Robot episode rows
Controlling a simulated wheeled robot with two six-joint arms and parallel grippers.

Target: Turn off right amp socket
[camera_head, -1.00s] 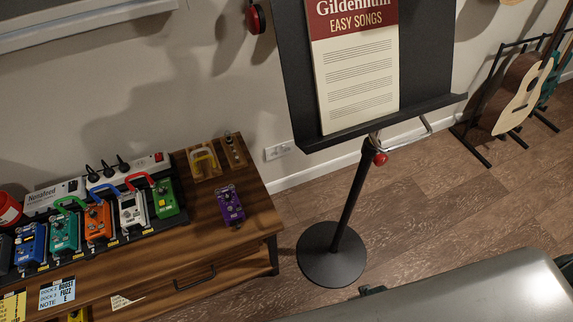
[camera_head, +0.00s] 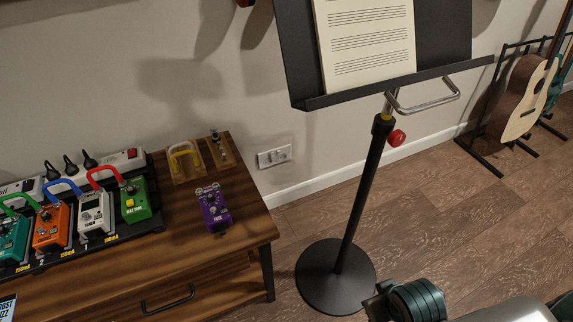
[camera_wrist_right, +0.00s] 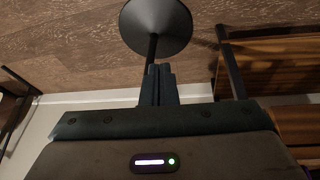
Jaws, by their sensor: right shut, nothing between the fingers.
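A white double wall socket plate (camera_head: 274,156) sits low on the wall, just right of the wooden cabinet, in the head view. Its switch positions are too small to read. I cannot make out the socket in the right wrist view. My right gripper (camera_wrist_right: 158,84) is shut and empty in the right wrist view, with the music stand's pole and base beyond its fingers. Part of my right arm (camera_head: 412,300) shows at the bottom of the head view, right of the stand base and well apart from the socket. My left gripper is not in view.
The music stand (camera_head: 357,200) rises from a round base (camera_head: 335,276) right of the socket. The wooden cabinet (camera_head: 240,240) holds several pedals, including a purple pedal (camera_head: 214,208), and a power strip (camera_head: 125,160). A guitar (camera_head: 527,100) stands at right. Floor between cabinet and stand is clear.

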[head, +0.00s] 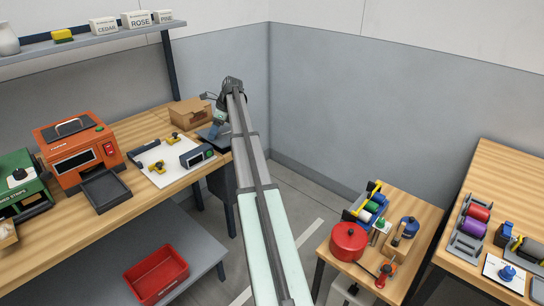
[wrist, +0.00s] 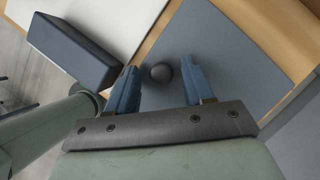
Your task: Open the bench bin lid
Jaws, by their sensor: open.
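The bench bin lid (wrist: 225,55) is a flat blue-grey panel set in the wooden bench top, and it lies flat. A small dark round knob (wrist: 160,72) stands on it. In the head view a sliver of the lid (head: 207,132) shows at the bench's right end, partly hidden by my arm. My gripper (wrist: 159,68) is open, its two blue fingers on either side of the knob in the picture, with a gap on each side. I cannot tell how far the fingertips reach down around it. In the head view my gripper (head: 216,120) is small and partly covered.
A dark box-shaped display (head: 197,156) and a white board with yellow clamps (head: 158,168) lie left of the lid. An orange machine (head: 75,150) is farther left. A grey wall (head: 390,115) rises behind.

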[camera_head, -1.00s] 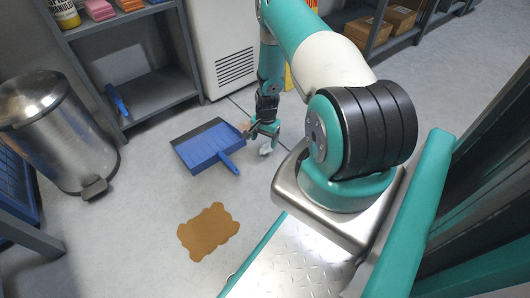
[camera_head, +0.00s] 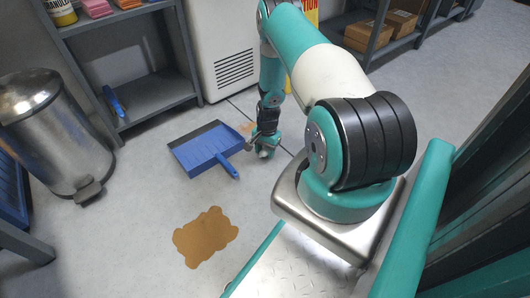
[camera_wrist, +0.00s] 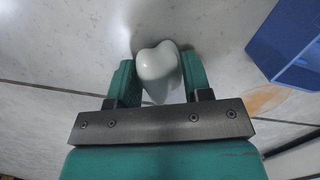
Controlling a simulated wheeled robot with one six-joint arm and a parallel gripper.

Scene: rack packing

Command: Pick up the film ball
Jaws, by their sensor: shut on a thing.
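The film ball (camera_wrist: 158,72) is a pale grey-white, lumpy wad. In the wrist view it sits between the two green fingers of my gripper (camera_wrist: 160,80), which are shut on it. In the head view my gripper (camera_head: 264,148) is low at the floor, just right of the blue dustpan, and the ball (camera_head: 264,154) shows only as a small pale spot at the fingertips. I cannot tell whether the ball still touches the floor.
A blue dustpan (camera_head: 205,149) lies close to the left of my gripper. A brown spill (camera_head: 205,237) is on the floor nearer me. A steel pedal bin (camera_head: 55,130) stands left. A grey shelf (camera_head: 150,98) and a white cabinet (camera_head: 222,50) stand behind.

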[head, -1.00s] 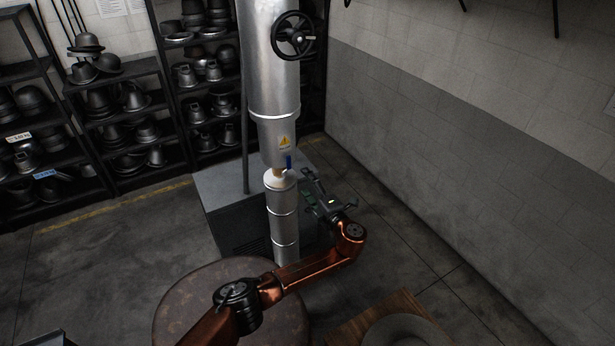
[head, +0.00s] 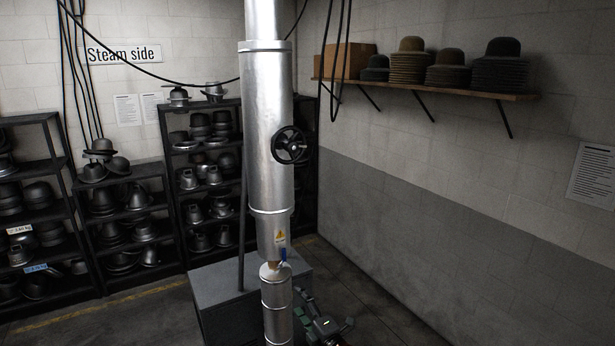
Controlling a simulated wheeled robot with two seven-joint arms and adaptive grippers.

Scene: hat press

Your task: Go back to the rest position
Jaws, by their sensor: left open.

## Exercise prompt
The entries above are to be returned exactly, without their pictures.

## Correct result
Controlling a simulated wheeled robot with two six-joint arms and parallel grippers.

Target: Turn off right amp socket
[camera_head, -1.00s] 
[camera_head, +0.00s] 
[camera_wrist_right, +0.00s] 
Jaws, by their sensor: right shut, nothing between the fingers.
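A white double wall socket plate (camera_head: 274,156) sits low on the wall, just right of the wooden cabinet, in the head view. Its switch positions are too small to read. I cannot make out the socket in the right wrist view. My right gripper (camera_wrist_right: 158,84) is shut and empty in the right wrist view, with the music stand's pole and base beyond its fingers. Part of my right arm (camera_head: 412,300) shows at the bottom of the head view, right of the stand base and well apart from the socket. My left gripper is not in view.
The music stand (camera_head: 357,200) rises from a round base (camera_head: 335,276) right of the socket. The wooden cabinet (camera_head: 240,240) holds several pedals, including a purple pedal (camera_head: 214,208), and a power strip (camera_head: 125,160). A guitar (camera_head: 527,100) stands at right. Floor between cabinet and stand is clear.

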[head, +0.00s] 
[wrist, +0.00s] 
Your task: Open the bench bin lid
Jaws, by their sensor: open.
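The bench bin lid (wrist: 225,55) is a flat blue-grey panel set in the wooden bench top, and it lies flat. A small dark round knob (wrist: 160,72) stands on it. In the head view a sliver of the lid (head: 207,132) shows at the bench's right end, partly hidden by my arm. My gripper (wrist: 159,68) is open, its two blue fingers on either side of the knob in the picture, with a gap on each side. I cannot tell how far the fingertips reach down around it. In the head view my gripper (head: 216,120) is small and partly covered.
A dark box-shaped display (head: 197,156) and a white board with yellow clamps (head: 158,168) lie left of the lid. An orange machine (head: 75,150) is farther left. A grey wall (head: 390,115) rises behind.

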[camera_head, -1.00s] 
[camera_head, +0.00s] 
[camera_wrist, +0.00s] 
Controlling a simulated wheeled robot with one six-joint arm and a parallel gripper.

Scene: rack packing

Command: Pick up the film ball
Jaws, by their sensor: shut on a thing.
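The film ball (camera_wrist: 158,72) is a pale grey-white, lumpy wad. In the wrist view it sits between the two green fingers of my gripper (camera_wrist: 160,80), which are shut on it. In the head view my gripper (camera_head: 264,148) is low at the floor, just right of the blue dustpan, and the ball (camera_head: 264,154) shows only as a small pale spot at the fingertips. I cannot tell whether the ball still touches the floor.
A blue dustpan (camera_head: 205,149) lies close to the left of my gripper. A brown spill (camera_head: 205,237) is on the floor nearer me. A steel pedal bin (camera_head: 55,130) stands left. A grey shelf (camera_head: 150,98) and a white cabinet (camera_head: 222,50) stand behind.

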[head, -1.00s] 
[head, +0.00s] 
Controlling a simulated wheeled robot with two seven-joint arms and adaptive grippers.

Scene: hat press

Your task: Go back to the rest position
Jaws, by their sensor: left open.

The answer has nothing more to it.